■ **Goal**
Scan the data for "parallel" and copy the lines it appears in.

■ **Stored data**
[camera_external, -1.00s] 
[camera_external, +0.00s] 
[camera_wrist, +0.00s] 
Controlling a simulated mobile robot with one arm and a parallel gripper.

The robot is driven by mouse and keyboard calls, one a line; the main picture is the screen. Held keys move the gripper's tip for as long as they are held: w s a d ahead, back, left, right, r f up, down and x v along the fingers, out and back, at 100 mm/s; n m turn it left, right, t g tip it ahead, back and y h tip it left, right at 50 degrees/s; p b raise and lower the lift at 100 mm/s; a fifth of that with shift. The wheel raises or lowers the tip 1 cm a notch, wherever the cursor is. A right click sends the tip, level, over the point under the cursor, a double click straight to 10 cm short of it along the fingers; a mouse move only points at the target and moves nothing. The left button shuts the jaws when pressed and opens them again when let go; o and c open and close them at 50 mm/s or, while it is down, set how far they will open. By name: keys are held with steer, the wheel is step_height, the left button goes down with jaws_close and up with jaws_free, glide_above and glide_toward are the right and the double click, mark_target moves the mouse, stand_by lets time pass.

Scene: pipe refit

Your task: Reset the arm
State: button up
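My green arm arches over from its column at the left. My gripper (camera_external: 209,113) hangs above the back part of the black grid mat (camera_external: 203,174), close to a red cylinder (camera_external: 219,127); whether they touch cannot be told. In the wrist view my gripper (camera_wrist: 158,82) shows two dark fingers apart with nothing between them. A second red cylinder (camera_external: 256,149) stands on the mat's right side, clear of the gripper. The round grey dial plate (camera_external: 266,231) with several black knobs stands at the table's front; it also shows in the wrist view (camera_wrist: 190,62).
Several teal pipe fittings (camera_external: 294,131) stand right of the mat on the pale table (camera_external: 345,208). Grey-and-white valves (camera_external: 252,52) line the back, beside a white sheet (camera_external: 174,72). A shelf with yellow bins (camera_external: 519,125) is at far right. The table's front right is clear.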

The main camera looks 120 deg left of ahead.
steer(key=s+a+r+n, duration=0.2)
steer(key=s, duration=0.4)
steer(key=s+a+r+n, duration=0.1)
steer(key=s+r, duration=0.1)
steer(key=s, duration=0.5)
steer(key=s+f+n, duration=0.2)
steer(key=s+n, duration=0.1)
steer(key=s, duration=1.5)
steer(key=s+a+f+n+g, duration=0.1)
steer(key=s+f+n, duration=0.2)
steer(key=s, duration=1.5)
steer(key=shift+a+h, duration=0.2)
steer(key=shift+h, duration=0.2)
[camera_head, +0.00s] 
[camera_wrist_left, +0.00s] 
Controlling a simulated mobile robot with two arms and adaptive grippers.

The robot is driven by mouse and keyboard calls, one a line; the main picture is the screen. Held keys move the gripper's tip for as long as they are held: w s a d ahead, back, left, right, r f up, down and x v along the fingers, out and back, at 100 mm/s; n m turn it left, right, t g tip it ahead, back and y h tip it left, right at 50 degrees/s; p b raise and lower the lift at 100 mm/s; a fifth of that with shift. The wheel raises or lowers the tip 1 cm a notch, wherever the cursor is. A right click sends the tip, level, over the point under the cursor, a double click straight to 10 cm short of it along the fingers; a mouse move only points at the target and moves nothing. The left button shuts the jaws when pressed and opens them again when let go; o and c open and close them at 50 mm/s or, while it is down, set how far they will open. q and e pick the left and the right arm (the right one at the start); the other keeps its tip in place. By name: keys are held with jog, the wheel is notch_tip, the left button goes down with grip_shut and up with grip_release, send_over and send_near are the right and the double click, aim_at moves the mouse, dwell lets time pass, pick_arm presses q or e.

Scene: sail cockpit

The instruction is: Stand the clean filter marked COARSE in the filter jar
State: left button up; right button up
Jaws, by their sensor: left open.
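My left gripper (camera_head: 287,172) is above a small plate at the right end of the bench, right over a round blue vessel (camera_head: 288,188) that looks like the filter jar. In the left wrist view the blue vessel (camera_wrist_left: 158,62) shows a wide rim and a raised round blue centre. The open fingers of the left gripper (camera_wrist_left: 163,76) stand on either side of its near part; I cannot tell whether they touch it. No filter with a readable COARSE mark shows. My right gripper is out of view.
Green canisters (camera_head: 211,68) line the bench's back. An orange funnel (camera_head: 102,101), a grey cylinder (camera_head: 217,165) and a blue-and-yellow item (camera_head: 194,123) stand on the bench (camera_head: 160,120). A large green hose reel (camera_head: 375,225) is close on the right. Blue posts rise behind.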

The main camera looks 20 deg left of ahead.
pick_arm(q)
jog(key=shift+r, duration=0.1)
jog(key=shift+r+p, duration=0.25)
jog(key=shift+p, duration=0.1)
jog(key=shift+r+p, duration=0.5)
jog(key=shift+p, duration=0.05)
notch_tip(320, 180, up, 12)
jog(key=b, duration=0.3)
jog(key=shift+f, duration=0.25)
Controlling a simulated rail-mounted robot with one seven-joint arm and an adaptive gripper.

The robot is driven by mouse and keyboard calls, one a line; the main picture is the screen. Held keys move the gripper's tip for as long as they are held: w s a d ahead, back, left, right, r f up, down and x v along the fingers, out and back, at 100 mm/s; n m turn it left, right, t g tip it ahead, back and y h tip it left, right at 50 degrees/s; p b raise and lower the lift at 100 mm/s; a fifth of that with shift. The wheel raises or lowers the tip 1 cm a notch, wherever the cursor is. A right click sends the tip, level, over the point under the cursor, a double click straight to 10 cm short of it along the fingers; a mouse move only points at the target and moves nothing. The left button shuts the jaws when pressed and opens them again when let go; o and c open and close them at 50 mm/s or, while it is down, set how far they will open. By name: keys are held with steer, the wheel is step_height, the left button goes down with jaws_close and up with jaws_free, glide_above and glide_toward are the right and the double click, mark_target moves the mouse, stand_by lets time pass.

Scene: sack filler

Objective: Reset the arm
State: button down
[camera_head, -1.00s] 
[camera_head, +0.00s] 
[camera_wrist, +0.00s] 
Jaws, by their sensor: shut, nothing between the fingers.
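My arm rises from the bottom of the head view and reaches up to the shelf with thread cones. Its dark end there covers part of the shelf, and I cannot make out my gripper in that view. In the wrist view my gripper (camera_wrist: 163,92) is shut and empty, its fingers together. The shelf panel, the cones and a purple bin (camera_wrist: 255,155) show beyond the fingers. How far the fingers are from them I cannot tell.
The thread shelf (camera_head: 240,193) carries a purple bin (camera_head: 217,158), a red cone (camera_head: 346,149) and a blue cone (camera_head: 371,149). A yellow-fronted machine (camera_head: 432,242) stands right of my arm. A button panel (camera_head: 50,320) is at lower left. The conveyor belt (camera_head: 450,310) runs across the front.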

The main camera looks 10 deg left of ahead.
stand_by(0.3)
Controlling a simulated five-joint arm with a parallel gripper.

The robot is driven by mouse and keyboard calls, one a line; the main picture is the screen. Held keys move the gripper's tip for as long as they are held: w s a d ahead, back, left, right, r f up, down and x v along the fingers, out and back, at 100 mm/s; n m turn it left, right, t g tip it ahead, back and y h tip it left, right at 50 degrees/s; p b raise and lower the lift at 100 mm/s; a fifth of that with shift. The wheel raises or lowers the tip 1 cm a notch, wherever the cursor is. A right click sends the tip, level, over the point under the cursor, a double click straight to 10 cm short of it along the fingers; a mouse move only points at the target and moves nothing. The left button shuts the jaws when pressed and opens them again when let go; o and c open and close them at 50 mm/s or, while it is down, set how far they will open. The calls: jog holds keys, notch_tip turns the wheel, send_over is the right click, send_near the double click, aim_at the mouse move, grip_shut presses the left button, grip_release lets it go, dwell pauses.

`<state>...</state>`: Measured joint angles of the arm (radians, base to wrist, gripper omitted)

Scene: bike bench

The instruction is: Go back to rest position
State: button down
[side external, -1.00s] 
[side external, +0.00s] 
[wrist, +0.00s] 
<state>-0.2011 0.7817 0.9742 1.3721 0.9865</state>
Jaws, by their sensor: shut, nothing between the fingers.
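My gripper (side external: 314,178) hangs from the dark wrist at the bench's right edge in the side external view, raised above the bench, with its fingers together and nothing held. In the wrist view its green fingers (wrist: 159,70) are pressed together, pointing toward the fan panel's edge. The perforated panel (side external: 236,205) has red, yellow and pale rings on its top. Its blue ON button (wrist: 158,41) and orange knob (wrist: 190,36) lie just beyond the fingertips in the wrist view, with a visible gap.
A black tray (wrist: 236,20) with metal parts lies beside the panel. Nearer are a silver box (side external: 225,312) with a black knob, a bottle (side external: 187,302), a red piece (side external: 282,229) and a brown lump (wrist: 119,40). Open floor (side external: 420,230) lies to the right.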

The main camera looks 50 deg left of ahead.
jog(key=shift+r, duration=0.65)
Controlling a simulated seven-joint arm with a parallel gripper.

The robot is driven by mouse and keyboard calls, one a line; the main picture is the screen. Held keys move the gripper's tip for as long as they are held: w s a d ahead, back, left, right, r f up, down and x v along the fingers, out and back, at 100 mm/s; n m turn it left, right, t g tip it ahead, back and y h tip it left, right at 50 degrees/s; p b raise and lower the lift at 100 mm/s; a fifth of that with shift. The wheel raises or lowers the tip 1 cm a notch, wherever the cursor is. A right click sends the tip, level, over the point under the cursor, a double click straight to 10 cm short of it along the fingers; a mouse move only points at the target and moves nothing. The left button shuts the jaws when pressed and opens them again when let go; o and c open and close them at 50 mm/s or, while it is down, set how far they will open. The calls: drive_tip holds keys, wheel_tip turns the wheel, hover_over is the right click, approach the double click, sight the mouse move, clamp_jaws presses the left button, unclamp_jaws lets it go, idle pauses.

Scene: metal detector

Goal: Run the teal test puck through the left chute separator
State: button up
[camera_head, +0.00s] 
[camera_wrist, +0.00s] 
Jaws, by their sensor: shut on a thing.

■ **Full response**
Controlling a simulated mobile robot with one arm and a parallel gripper.
Controlling a simulated five-joint arm with a parallel gripper.
Controlling a simulated seven-joint arm with a parallel gripper.

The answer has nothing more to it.